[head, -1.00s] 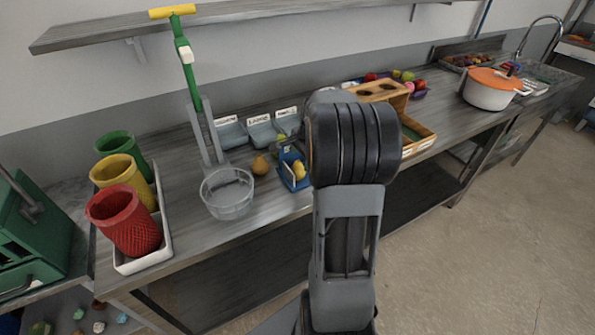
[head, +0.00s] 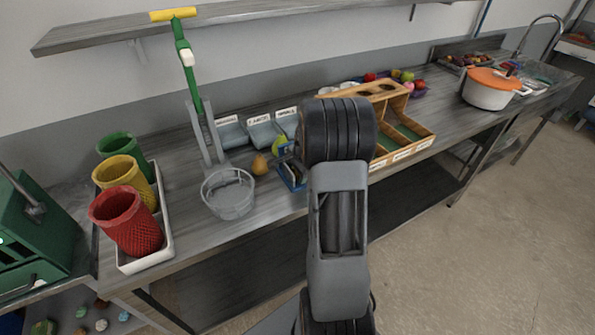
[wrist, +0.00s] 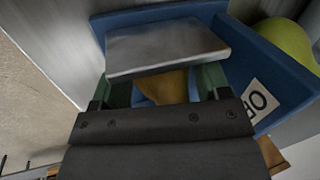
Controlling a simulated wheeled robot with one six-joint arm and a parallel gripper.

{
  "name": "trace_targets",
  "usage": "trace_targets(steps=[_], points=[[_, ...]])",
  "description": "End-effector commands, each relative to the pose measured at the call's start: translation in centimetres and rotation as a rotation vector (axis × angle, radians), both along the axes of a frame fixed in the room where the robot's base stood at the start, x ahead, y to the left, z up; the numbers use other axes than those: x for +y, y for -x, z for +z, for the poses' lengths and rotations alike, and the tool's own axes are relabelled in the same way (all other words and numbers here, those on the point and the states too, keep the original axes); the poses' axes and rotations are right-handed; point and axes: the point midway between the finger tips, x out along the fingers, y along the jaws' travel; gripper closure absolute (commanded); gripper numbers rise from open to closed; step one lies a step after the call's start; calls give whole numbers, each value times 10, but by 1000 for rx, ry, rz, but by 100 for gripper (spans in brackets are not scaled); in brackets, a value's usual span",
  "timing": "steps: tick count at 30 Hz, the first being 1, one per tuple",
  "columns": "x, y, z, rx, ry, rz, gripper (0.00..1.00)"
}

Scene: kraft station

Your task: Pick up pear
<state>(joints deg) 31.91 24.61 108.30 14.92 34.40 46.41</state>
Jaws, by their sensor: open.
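My gripper (wrist: 157,88) is open in the wrist view, its two green fingers reaching down into a blue box (wrist: 272,70). An ochre-yellow fruit (wrist: 172,86) shows between the fingers, partly covered by a grey metal plate (wrist: 165,48); I cannot tell whether the fingers touch it. In the head view the gripper is hidden behind my arm, and only the left part of the blue box (head: 291,176) shows. A brownish-yellow, pear-shaped fruit (head: 260,165) stands on the counter just left of the box.
A wooden divided tray (head: 405,140) is at right. Labelled grey bins (head: 262,131) stand behind.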

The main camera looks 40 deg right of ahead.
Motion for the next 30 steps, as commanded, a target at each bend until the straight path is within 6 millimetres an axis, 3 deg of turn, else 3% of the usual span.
====================
- What this task involves: Your task is to gather every line with the word "steps" and copy it.

- Written solution:
  "usage": "trace_targets(steps=[_], points=[[_, ...]])",
  "timing": "steps: tick count at 30 Hz, the first being 1, one per tuple",
Motion for the next 30 steps, as commanded, a target at each bend until the straight path is within 6 millimetres an axis, 3 deg of turn, else 3% of the usual span.

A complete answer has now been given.